Robot task records
┌──
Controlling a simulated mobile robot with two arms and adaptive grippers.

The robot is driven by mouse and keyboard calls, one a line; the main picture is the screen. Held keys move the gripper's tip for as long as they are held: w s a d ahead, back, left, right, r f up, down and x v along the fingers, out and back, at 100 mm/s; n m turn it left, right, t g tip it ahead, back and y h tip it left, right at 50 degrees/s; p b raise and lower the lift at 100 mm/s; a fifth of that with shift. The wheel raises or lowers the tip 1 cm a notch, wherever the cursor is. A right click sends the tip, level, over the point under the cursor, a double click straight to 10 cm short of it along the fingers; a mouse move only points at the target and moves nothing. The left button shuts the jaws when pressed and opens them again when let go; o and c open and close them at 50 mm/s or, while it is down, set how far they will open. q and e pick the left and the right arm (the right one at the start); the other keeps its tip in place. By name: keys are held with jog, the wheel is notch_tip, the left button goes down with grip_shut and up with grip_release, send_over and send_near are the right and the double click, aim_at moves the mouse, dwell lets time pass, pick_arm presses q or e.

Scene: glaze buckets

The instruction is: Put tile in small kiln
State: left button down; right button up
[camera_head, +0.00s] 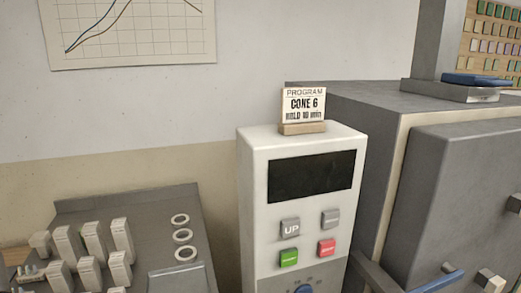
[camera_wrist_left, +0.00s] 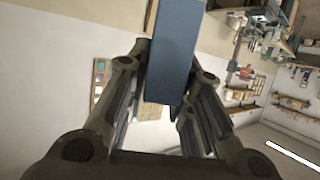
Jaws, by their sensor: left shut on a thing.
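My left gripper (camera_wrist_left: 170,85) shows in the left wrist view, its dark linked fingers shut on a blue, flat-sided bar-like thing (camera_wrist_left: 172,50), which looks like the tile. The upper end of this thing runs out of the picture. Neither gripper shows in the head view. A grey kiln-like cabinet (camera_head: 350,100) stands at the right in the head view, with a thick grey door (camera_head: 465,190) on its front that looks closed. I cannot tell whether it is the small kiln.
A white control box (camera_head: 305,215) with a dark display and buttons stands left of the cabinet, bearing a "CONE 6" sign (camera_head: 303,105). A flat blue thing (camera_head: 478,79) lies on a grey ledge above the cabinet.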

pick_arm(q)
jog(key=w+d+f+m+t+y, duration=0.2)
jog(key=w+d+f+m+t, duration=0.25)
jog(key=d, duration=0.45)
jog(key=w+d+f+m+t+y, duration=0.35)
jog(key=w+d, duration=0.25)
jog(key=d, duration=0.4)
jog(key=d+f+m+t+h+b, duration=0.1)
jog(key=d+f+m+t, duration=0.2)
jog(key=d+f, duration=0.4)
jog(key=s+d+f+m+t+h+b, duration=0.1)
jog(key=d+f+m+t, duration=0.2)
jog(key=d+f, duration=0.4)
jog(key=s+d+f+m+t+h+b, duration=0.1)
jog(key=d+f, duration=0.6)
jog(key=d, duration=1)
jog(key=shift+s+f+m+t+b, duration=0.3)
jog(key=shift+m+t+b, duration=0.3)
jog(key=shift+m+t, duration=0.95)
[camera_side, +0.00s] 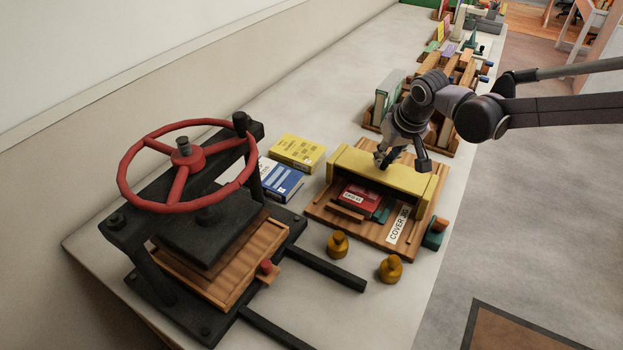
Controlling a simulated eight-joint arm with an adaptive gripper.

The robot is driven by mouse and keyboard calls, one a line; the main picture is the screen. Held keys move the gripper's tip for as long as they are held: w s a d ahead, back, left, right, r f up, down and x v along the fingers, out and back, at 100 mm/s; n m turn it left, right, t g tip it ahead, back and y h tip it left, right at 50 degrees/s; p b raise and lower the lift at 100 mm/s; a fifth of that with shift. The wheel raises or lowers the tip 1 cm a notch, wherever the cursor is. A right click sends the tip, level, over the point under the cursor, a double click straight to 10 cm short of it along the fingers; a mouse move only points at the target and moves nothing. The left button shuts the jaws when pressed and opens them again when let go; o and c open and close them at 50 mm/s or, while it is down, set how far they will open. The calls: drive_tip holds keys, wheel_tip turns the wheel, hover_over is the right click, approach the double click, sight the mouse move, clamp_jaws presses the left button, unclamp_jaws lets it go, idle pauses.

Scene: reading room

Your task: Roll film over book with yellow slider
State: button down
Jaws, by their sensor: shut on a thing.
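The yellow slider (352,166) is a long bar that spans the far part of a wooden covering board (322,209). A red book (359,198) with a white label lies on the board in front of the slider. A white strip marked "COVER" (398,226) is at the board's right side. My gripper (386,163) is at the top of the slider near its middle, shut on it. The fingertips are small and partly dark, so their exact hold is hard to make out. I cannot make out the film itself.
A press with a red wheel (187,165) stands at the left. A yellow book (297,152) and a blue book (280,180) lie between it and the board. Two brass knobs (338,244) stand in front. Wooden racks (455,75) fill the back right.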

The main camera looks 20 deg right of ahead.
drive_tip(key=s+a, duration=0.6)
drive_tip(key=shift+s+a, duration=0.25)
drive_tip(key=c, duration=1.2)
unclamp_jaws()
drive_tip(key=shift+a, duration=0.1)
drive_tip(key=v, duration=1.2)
└──
**Written task**
Copy each line of the records that contains the word "adaptive".

**Full solution**
Controlling a simulated mobile robot with two arms and adaptive grippers.
Controlling a simulated eight-joint arm with an adaptive gripper.

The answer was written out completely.